Au moins 38 % de la forêt amazonienne pourrait avoir été dégradée par l’activité humaine et la sécheresse, selon deux études scientifiques publiées jeudi. Alors que l’opinion publique s’est surtout concentrée sur sa déforestation, les impacts indirects de la sécheresse, des incendies et de l’exploitation forestière sélective sans déforestation peuvent être bien “plus graves”. Une situation urgente que le Brésil vise lors du sommet des pays d’Amazonie.

Les parties les plus extérieures de l’Amazonie préservée peuvent subir de graves conséquences de l’effet de bordure, entraînant des “dégradations irréversibles” pour la planète. Ici, une zone intouchée de l’Amazonie face à une partie exploitée à Humaita, dans l’Amazonas, en septembre 2022. © Edmar Barros, AP

L’Amazonie est proche “d’un point de basculement irréversible”, selon des scientifiques. Deux études publiées dans la revue Science, jeudi 26 janvier, ont pour la première fois estimé les effets de la “dégradation” dans le biome sud-américain. Les dommages infligés par l’activité humaine et la sécheresse sont significativement plus importants que ceux qui avaient été observés auparavant, ont indiqué les chercheurs, issus notamment de l’université brésilienne Universidade Estadual de Campinas (Unicamp).

L’opinion publique s’est surtout concentrée sur la déforestation, qui atteint désormais 17 % de la zone amazonienne originelle.

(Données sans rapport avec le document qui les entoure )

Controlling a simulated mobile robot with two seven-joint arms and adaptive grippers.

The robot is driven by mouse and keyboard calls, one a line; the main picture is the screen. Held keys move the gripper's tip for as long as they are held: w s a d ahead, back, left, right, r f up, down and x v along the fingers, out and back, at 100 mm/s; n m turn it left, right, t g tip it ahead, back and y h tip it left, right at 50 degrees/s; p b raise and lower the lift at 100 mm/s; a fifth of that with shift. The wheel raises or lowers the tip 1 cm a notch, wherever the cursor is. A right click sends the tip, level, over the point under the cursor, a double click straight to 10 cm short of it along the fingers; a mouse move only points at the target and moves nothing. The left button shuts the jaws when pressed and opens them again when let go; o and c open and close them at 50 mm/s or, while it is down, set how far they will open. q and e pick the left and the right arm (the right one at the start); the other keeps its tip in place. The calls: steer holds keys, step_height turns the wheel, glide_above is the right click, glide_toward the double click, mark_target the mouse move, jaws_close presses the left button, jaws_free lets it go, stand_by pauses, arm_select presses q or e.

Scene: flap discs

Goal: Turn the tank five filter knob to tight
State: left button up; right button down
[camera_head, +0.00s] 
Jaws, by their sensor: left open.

Mais les impacts de ces “dégradations” concernent environ 2,5 millions de km², soit au moins 38 % de l’Amazonie encore préservée.

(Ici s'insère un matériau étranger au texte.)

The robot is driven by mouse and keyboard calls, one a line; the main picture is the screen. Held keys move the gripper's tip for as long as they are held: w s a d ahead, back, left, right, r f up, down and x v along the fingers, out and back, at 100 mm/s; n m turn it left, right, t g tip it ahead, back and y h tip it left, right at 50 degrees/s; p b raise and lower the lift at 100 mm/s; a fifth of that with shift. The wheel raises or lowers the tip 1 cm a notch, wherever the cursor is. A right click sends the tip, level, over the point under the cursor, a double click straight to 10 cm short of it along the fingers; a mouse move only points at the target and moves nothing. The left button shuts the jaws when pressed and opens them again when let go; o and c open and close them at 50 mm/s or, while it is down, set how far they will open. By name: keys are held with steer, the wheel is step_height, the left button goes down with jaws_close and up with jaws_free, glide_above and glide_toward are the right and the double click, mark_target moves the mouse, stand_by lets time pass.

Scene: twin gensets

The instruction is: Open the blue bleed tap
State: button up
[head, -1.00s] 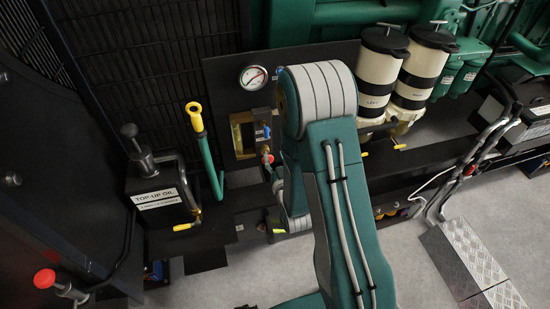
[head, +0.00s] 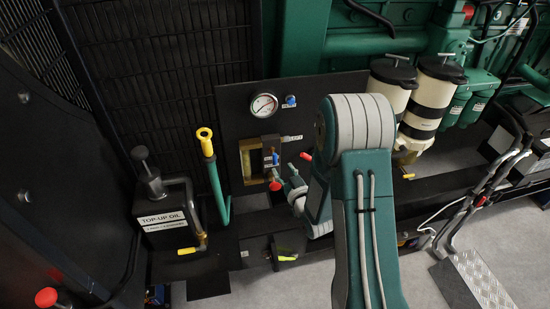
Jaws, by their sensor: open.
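A small blue knob (head: 291,100) sits on the dark panel (head: 235,105), right of the round gauge. Another small blue part (head: 275,158) shows lower down, beside the brass-framed window. I cannot tell from the picture which of them is the bleed tap. My gripper (head: 287,174) is open, low in front of the panel and below the blue parts. It is small and partly hidden by my arm, and I see nothing held in it. A red-tipped part (head: 305,156) and a red knob (head: 275,186) are close to it.
The gauge (head: 263,105) is above the brass-framed window (head: 248,158). A yellow-topped green pipe (head: 213,170) and a black top-up oil box (head: 160,222) stand left. Two cream canisters (head: 433,100) hang right. A metal tread plate (head: 478,280) lies on the floor at right.

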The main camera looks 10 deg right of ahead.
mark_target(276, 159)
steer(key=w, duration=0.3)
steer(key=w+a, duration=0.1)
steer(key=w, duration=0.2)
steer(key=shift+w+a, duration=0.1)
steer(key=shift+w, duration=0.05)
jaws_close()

Selon les études, la forêt – qui recouvre neuf pays – fait face, en quelques décennies, à des changements qui auraient normalement dû s’étaler sur des millions d’années.

“Alors que nous approchons d’un point de basculement irréversible pour l’Amazonie, la communauté mondiale doit agir maintenant”, écrivent les auteurs de l’un des articles, adoptant une rhétorique de mise en garde rare dans les rapports scientifiques.

“Passé ce point, d’ici 30 à 50 ans, nous perdrons entre 50 et 70 % de la forêt, qui deviendra un écosystème ouvert, très dégradé avec une immense perte de biodiversité”, explique au quotidien O Globo le chercheur brésilien et l’un des auteurs, Carlos Nobre.

Ces “dégradations” issues de l’activité humaine pourraient devenir d’ici 2050 l’une des principales sources d’émission de carbone. Et ce indépendamment de l’augmentation ou de la diminution de la déforestation, poursuit l’étude.

“La zone dégradée en Amazonie et les émissions de carbone en raison de la dégradation sont égales, voire supérieures, à celles dues à la déforestation”, a déclaré à BBC News Brésil le responsable de l’étude, David Lapola, chercheur au Centre de recherche météorologique et climatique appliquée à l’agriculture de l’Unicamp et docteur de l’université allemande de Kassel.

La sécheresse comme principale “dégradation”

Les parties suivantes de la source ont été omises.